An all-new original story of mine "The Conclusion" has been posted over on Horror World. Check it out for free.

The 4th issue of NEEDLE magazine has just hit, including work by Ray Banks, Todd Robinson, Patti Abbott, Scott Morse, Don Lafferty, and many others, including my own contribution "Osteoporosis."

Not sure when it will hit, but be on the lookout for my lengthy tale "The Void It Often brings With It" in an upcoming issue of ELLERY QUEEN'S MYSTERY MAGAZINE.

Also keep your eyes open for "Riding the Bus" in Warren Lapine's new anthology FANTASTIC STORIES.

Several more terrific reviews have come in for my little slice of noir hell EVERY SHALLOW CUT, including one by Paul Goat Allen over at the B&N Bookclubs, who says, in part: "This was a fascinating – and fast – read. Every Shallow Cut isn’t quite crime fiction or horror, but a story that deftly treads the boundaries between both genres. If I had to categorize it as anything, I’d call it a darkly nuanced thriller since it’s essentially an exploration into what happens when the stresses of modern day life become too much to handle for one man. And there’s a real sense of authenticity and timeliness here – Every Shallow Cut does a brilliant job of reflecting the feelings of economic and existential hopelessness that so many people are experiencing in today’s society. This powerful little noirella will surely delight – and disturb."

Also, a Milwaukee Public Library blog that compares Every Shallow Cut to Sam Raimi's The Evil Dead. Finally, I can hold my head high!

Jessica Blanchard of The Hipster Book Club had these generous words to say: "While he may not become a tween girl favorite, Tom Piccirilli's ability to relate the maddening but human experiences of unfulfilled hope or fear of failure through an evocative and exhilarating story makes EVERY SHALLOW CUT a standout. The story will resonate long after the short time it takes to read."

Since our May $.99 sale for NIGHTJACK was such a hit, we're doing another one in June. Get my SHORT RIDE TO NOWHERE noirella for under a buck on Kindle, Nook, Smashwords or just about anywhere!
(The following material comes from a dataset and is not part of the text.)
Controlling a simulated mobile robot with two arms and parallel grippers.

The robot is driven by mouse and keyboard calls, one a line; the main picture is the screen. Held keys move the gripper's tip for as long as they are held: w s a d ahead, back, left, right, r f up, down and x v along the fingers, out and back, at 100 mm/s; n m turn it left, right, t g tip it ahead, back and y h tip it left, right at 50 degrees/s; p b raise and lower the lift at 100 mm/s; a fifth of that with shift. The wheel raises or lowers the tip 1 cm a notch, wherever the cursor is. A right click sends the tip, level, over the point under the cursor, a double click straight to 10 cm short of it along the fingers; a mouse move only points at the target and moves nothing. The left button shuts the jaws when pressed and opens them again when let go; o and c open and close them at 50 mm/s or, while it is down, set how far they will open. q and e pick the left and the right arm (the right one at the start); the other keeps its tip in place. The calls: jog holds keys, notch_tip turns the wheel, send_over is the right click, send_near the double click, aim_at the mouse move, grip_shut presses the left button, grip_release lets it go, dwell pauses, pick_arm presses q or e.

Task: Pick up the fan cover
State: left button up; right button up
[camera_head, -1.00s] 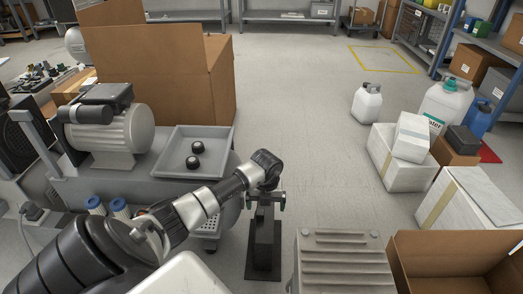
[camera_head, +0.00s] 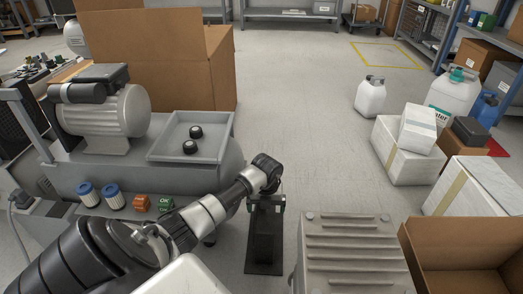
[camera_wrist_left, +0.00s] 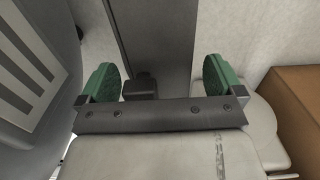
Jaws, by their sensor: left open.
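I cannot pick out a fan cover with certainty in either view. My left gripper (camera_head: 266,204) points down beside the end of the grey compressor tank (camera_head: 225,165). In the left wrist view its green-padded fingers (camera_wrist_left: 160,82) are wide apart, with nothing held. A dark upright post or plate (camera_wrist_left: 150,40) shows beyond and between the fingers, and I cannot tell its distance. A dark flat piece (camera_head: 264,245) shows below the gripper in the head view. My right gripper is not in view.
A grey tray (camera_head: 212,150) with two black knobs lies on the tank, beside a motor (camera_head: 105,112). Two blue-capped filters (camera_head: 88,193) stand in front. A ribbed grey casing (camera_head: 355,250) and open cardboard box (camera_head: 460,240) are at lower right. The middle floor is clear.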

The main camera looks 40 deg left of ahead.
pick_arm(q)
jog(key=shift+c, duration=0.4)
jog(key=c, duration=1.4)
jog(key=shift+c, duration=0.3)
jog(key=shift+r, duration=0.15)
SUPERNATURAL NOIR ed. by recent Bram Stoker winner Ellen Datlow is due out next week, including a tale from me. If you don't mind a little horror or fantasy mixed with your crime and noir, check it out. Here's the TOC:

"The Dingus" by Gregory Frost
"The Getaway" by Paul G. Tremblay
"Mortal Bait" by Richard Bowes
"Little Shit" by Melanie Tem
"Ditch Witch" by Lucius Shepard
"The Last Triangle" by Jeffrey Ford
"The Carrion Gods in Their Heaven" by Laird Barron
"The Romance" by Elizabeth Bear
"Dead Sister" by Joe R. Lansdale
"Comfortable in Her Skin" by Lee Thomas
"But For Scars" by Tom Piccirilli
"The Blisters on My Heart" by Nate Southard
"The Absent Eye" by Brian Evenson
"The Maltese Unicorn" by CaitlĂ­n R. Kiernan
"Dreamer of the Day" by Nick Mamatas
"In Paris, In the Mouth of Kronos" by John Langan

One last thing. For anyone interested, I'm still offering critiques. $50 for a story 4k words long or under, 2-3 pages of comments. $50/hr, minimum 6 hours for a full-length novel manuscript, 8-10 pages of comments, pointing out strengths/weaknesses/trouble areas with characterization, plot, style, narrative voice, momentum, etc. Just drop me a line here or at PicSelf1@aol.com.

And how's everybody else doing?

Tuesday, June 14, 2011

Headstone by Ken Bruen

I just finished HEADSTONE, the latest Jack Taylor novel from Ken Bruen, and my friends it's a serious rip-snorter. In this one JT goes up against a group of youths who are devoted to the idea of killing off "misfits," including homosexuals, alcholics, the mentally handicapped, and pretty much anybody they just don't like. And, as you might guess, they really don't like Jack. After he and his two companions--Garda Ridge and the erstwhile ex-con Stewart--all receive miniature headstones in the mail, they know they're on the list of undesirables. Meanwhile, the cold and calculating Father Gabriel hires Jack to chase down another priest who absconded with certain church funds set aside for a satellite group of priests called the Brethren who are apparently up to no good.

Jack trudges through his cases even while he makes plans to meet with his current lady love, an American he had a whirlwind affair with in Paris and who might just be able to lift the darkness from Jack's heart, at least for a while. He's at the whim of his own history, constantly thinking about his sins and his life's small graces. The lessons of his late father spur him on, and friends and enemies from the past seemingly come out of every piece of woodwork.


All the JT books are savage reads but HEADSTONE goes to very wild, deep crevices. Bruen almost gleefully tortures his protagonist, giving him a ray of hope and happiness before quashing it. He falls into the clutches and traps of his enemies time and time again, only to survive with greater scars. It's a tremendously brutal and bleak read, but you're not reading Ken Bruen for butterflies and giggles. You want him to take you to that stinging knife-edge, and he does so with skill, poetry, and honesty, and without reservation.